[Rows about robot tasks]
++++++++++++++++++++

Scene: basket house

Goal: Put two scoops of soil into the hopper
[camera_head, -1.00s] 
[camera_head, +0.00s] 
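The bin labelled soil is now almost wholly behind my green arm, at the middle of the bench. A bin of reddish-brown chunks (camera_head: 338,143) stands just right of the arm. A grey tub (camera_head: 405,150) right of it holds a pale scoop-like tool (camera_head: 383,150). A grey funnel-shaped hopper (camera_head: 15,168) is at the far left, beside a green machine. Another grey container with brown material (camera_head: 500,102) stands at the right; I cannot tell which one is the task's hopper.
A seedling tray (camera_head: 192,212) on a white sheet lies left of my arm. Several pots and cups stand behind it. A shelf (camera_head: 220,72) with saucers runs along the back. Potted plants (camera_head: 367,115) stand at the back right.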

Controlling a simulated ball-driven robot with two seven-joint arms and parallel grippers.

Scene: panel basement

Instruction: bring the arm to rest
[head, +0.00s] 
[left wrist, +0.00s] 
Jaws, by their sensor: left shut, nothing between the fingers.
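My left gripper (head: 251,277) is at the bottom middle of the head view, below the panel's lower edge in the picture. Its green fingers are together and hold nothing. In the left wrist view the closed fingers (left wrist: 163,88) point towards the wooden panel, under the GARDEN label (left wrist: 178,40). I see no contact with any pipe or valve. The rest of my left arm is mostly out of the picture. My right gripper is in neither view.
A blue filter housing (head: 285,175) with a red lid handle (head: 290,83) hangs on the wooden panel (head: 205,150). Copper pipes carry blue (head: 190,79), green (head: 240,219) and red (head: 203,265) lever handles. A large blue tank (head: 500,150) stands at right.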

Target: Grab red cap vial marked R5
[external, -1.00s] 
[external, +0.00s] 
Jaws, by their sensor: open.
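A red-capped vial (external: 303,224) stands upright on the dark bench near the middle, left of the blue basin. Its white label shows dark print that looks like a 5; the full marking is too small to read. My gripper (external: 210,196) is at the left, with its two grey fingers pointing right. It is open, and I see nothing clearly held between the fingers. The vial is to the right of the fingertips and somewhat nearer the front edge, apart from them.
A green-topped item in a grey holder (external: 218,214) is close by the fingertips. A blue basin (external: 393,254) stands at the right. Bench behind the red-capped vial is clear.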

++++++++++++++++++++

Write out a verbatim copy of the data, beginning with its first line and ending with the line that contains "[external, +0.00s]".

Scene: basket house

Goal: Put two scoops of soil into the hopper
[camera_head, -1.00s] 
[camera_head, +0.00s] 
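The bin labelled soil is now almost wholly behind my green arm, at the middle of the bench. A bin of reddish-brown chunks (camera_head: 338,143) stands just right of the arm. A grey tub (camera_head: 405,150) right of it holds a pale scoop-like tool (camera_head: 383,150). A grey funnel-shaped hopper (camera_head: 15,168) is at the far left, beside a green machine. Another grey container with brown material (camera_head: 500,102) stands at the right; I cannot tell which one is the task's hopper.
A seedling tray (camera_head: 192,212) on a white sheet lies left of my arm. Several pots and cups stand behind it. A shelf (camera_head: 220,72) with saucers runs along the back. Potted plants (camera_head: 367,115) stand at the back right.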

Controlling a simulated ball-driven robot with two seven-joint arms and parallel grippers.

Scene: panel basement

Instruction: bring the arm to rest
[head, +0.00s] 
[left wrist, +0.00s] 
Jaws, by their sensor: left shut, nothing between the fingers.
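My left gripper (head: 251,277) is at the bottom middle of the head view, below the panel's lower edge in the picture. Its green fingers are together and hold nothing. In the left wrist view the closed fingers (left wrist: 163,88) point towards the wooden panel, under the GARDEN label (left wrist: 178,40). I see no contact with any pipe or valve. The rest of my left arm is mostly out of the picture. My right gripper is in neither view.
A blue filter housing (head: 285,175) with a red lid handle (head: 290,83) hangs on the wooden panel (head: 205,150). Copper pipes carry blue (head: 190,79), green (head: 240,219) and red (head: 203,265) lever handles. A large blue tank (head: 500,150) stands at right.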

Target: Grab red cap vial marked R5
[external, -1.00s] 
[external, +0.00s] 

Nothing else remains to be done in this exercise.